Student journalists say adviser censored reporting on sexual assault
The story was originally published in KQED with support from the USC Annenberg Center for Health Journalism’s 2021 Impact Fellowship.
(Beth LaBerge/KQED)
Alaina Fox, who graduated from Los Gatos High School this summer, says the team working on her school newspaper, El Gato News, felt like a family. Students would stay after school until 7 or 8 in the evening on press week to get the paper done. Fox says the publication adviser, Doug Garrett, was well-liked and respected, bringing in food and snacks, checking in with them and joking around.
Fox loved reporting on local news.
“Because those are unique stories and you get to speak to the people involved and write a piece that if you're not writing, it's possible nobody is,” she said.
But she says her opinion of Garrett gradually shifted last school year when students began to face backlash for the stories they wanted to tell. According to six student reporters who spoke to KQED, Garrett prevented reporters from reporting or publishing certain investigative and opinion pieces about sexual harassment or assault for the school newspaper.
“I think the main word that comes to mind is betrayal,” Fox said. “I trusted him and believed in him deeply.”
Garrett did not respond to multiple requests for comment. When asked for his response to students who said they were censored, he wrote, “There is no story here.”
Many of the pieces the students wanted to write were tied in some way to a #MeToo movement that began on campus last summer. That student-led movement began when a rising sophomore posted on Instagram last July that she had been raped by a fellow student. Students also started a group called From Survivors, For Survivors (FSFS) to push for policy changes and greater accountability at the school.
Fox was horrified by the number of disclosures, but also inspired by the students who were speaking out.
“It was one of those things where I felt like, 'That doesn't happen at our school, that happens at other places.' I was distanced from the problem and so I couldn't see it at the time," she said.
El Gato published a piece in July 2020 about dozens of Los Gatos High students who were coming forward as survivors of sexual assault, some of which was perpetrated by fellow students. Soon after that, another newspaper staffer wrote an opinion piece that criticized comments that the school’s former interim principal, Paul Robinson, made during an interview with the paper about the movement.
According to a screenshot from the messaging app Slack shared with KQED, Garrett wrote that he was concerned the piece did not belong as an opinion article in El Gato.
"Remember he is BRAND NEW and stepping into the role, and us writing a 'gotcha' piece after he voluntarily sat down for the interview is really bad form,” Garrett wrote.
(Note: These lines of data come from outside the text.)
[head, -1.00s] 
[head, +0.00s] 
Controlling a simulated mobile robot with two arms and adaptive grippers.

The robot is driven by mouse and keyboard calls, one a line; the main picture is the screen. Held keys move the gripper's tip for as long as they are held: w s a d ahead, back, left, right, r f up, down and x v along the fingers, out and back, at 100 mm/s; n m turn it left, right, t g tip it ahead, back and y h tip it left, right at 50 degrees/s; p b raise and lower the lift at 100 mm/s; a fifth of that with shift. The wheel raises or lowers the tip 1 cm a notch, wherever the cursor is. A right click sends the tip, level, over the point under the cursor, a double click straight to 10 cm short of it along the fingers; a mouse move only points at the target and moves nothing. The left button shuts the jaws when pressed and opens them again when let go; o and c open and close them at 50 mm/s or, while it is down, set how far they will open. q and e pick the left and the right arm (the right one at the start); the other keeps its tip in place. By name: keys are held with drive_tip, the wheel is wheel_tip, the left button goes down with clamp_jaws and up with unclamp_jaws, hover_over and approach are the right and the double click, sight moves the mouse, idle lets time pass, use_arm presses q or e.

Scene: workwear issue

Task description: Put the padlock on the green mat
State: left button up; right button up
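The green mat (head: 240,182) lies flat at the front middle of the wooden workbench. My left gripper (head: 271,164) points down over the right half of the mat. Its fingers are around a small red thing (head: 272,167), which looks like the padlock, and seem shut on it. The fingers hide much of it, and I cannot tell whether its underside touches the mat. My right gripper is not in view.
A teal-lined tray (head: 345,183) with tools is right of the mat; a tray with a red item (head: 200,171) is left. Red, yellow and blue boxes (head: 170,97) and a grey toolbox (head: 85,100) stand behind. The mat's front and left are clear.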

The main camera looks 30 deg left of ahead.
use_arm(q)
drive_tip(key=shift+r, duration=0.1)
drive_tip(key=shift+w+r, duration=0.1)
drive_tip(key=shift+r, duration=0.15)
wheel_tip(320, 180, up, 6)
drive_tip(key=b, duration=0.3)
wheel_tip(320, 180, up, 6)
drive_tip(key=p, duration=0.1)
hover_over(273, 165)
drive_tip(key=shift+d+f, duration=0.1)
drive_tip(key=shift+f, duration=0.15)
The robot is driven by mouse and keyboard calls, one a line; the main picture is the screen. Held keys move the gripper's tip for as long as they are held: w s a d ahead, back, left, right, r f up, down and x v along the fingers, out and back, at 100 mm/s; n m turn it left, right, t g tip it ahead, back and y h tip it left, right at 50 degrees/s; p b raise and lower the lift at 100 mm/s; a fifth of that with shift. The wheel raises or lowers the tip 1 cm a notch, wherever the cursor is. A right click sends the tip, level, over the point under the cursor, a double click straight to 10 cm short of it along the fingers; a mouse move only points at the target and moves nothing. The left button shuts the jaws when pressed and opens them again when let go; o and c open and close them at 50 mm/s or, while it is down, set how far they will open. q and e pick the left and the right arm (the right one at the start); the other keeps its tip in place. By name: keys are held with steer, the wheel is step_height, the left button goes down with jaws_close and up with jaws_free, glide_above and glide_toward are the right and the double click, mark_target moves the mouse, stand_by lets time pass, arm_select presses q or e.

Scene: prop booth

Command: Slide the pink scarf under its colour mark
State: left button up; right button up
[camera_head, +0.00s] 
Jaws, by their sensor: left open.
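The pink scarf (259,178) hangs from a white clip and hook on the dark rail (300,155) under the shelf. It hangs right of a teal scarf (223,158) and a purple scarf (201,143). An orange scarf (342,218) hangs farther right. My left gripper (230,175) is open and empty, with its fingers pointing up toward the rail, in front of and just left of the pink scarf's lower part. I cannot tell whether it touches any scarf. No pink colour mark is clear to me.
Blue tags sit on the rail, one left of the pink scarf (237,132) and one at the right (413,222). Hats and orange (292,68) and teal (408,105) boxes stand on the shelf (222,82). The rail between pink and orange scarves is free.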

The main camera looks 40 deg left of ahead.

Los Gatos-Saratoga Union High School District Superintendent Mike Grove also did not respond to questions related to claims students were censored. He issued a written statement that the district works to create an open environment where students and advisers work collaboratively to challenge each other as part of the journalistic process.
“Although not always perfect, it has worked because we are constantly reflecting on the process and providing our students with the necessary resources and guidance that allows them to lead the decision-making in the student newsroom, including guidance that maintains journalistic integrity to ensure the pursuit of truth based on facts."
Then, in November, Fox wrote an editorial piece about anti-harassment training given to Los Gatos High School students. She found Garrett's edits worrying. In her draft, she criticized the lesson as outdated and ineffective, and described an “insidious rape culture that plagues LGHS.” Garrett, according to documents shared with KQED, said the phrasing was problematic and asked that she change “insidious rape culture” to “culture of silence.”
“I still don’t understand what the problem is, other than it’s controversial, but the newspaper’s purpose is not to avoid controversy,” Fox said. “It’s to write truthfully.”
In the editorial, Fox also contended that the lesson should have included gender-neutral pronouns, to which Garrett responded: “This is still a shift that is happening — sorry, but that's too far.”
El Gato had also published a short piece about a video documentary posted on Instagram in January. The video, which now has over 94,000 views, was made by a recent alum, Natalie Brooks, about the school’s #MeToo movement. The piece included a link to the documentary. Students said Garrett took the piece down soon after it was posted, saying it was too opinionated.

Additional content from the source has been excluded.